■ Exercise requirements ■
Copy all lines below exactly as written. Leave pictures out.

■ Dataset content ■

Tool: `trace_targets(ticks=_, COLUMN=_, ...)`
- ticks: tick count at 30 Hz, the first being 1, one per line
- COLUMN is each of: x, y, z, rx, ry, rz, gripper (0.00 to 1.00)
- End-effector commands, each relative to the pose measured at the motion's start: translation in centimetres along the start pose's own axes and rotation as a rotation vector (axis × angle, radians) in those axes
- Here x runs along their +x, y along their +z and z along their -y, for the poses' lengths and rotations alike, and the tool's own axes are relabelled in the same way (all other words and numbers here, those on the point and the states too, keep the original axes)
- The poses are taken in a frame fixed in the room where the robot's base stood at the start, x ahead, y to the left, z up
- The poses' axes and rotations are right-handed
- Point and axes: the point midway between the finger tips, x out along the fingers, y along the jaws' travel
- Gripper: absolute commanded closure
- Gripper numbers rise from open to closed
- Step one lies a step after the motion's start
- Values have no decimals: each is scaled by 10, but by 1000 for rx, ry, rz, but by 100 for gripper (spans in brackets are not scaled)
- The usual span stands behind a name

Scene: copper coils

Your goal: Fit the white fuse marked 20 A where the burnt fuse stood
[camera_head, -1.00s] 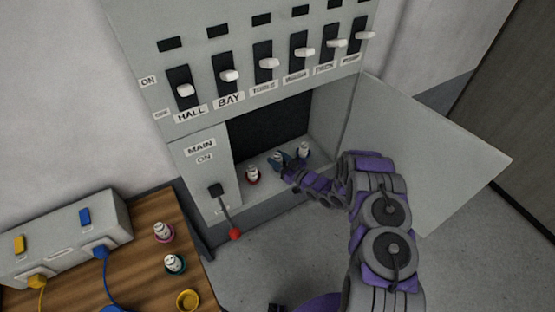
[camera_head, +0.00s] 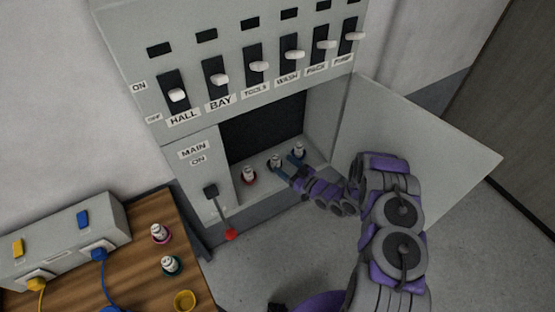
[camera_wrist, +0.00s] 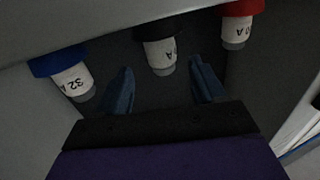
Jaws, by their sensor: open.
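My gripper (camera_head: 286,166) is inside the open cabinet bay, with one finger on each side of the middle fuse (camera_head: 276,161). In the wrist view the open fingers (camera_wrist: 163,86) are apart, and the white middle fuse (camera_wrist: 160,56) with a dark collar stands upside down in the picture, between and beyond them. Its label shows an "A"; its number cannot be read. A white fuse with a red collar (camera_head: 249,175) stands to its left. A white fuse with a blue collar (camera_head: 298,150) stands to its right; it reads "32 A" in the wrist view (camera_wrist: 72,80).
The cabinet door (camera_head: 415,150) stands open at right. The main lever (camera_head: 223,210) hangs down, its red knob low. On the wooden table (camera_head: 150,260) stand a pink-collared fuse (camera_head: 159,233), a teal-collared fuse (camera_head: 170,265) and a yellow ring (camera_head: 185,300), beside a grey socket box (camera_head: 60,250).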

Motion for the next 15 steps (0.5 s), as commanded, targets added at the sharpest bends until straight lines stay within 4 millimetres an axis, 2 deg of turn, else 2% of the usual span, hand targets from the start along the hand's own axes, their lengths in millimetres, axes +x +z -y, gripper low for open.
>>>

■ Correct output ■
Tool: `trace_targets(ticks=_, COLUMN=_, ...)`
- ticks: tick count at 30 Hz, the first being 1, one per line
- COLUMN is each of: x, y, z, rx, ry, rz, gripper (0.00 to 1.00)
- End-effector commands, each relative to the pose measured at the motion's start: translation in centimetres along the start pose's own axes and rotation as a rotation vector (axis × angle, radians) in those axes
- Here x runs along their +x, y along their +z and z along their -y, for the poses' lengths and rotations alike, and the tool's own axes are relabelled in the same way (all other words and numbers here, those on the point and the states too, keep the original axes)
- The poses are taken in a frame fixed in the room where the robot's base stood at the start, x ahead, y to the left, z up
- The poses' axes and rotations are right-handed
- Point and axes: the point midway between the finger tips, x out along the fingers, y along the jaws' travel
- Gripper: absolute commanded closure
- Gripper numbers rise from open to closed
- Step one lies a step after the motion's start
- Values have no decimals: each is scaled by 10, but by 1000 for rx, ry, rz, but by 100 for gripper (spans in brackets are not scaled)
- The usual span stands behind a name

Scene: copper coils

Your goal: Fit the white fuse marked 20 A where the burnt fuse stood
[camera_head, -1.00s] 
[camera_head, +0.00s] 
[camera_wrist, +0.00s] 
Jaws, by their sensor: open.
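My gripper (camera_head: 286,166) is inside the open cabinet bay, with one finger on each side of the middle fuse (camera_head: 276,161). In the wrist view the open fingers (camera_wrist: 163,86) are apart, and the white middle fuse (camera_wrist: 160,56) with a dark collar stands upside down in the picture, between and beyond them. Its label shows an "A"; its number cannot be read. A white fuse with a red collar (camera_head: 249,175) stands to its left. A white fuse with a blue collar (camera_head: 298,150) stands to its right; it reads "32 A" in the wrist view (camera_wrist: 72,80).
The cabinet door (camera_head: 415,150) stands open at right. The main lever (camera_head: 223,210) hangs down, its red knob low. On the wooden table (camera_head: 150,260) stand a pink-collared fuse (camera_head: 159,233), a teal-collared fuse (camera_head: 170,265) and a yellow ring (camera_head: 185,300), beside a grey socket box (camera_head: 60,250).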

Motion for the next 15 steps (0.5 s), as commanded, targets added at the sharpest bends until straight lines stay within 4 millimetres an axis, 2 deg of turn, else 2% of the usual span, hand targets from the start along the hand's own axes, their lengths in millimetres, axes +x +z -y, gripper low for open.
>>>

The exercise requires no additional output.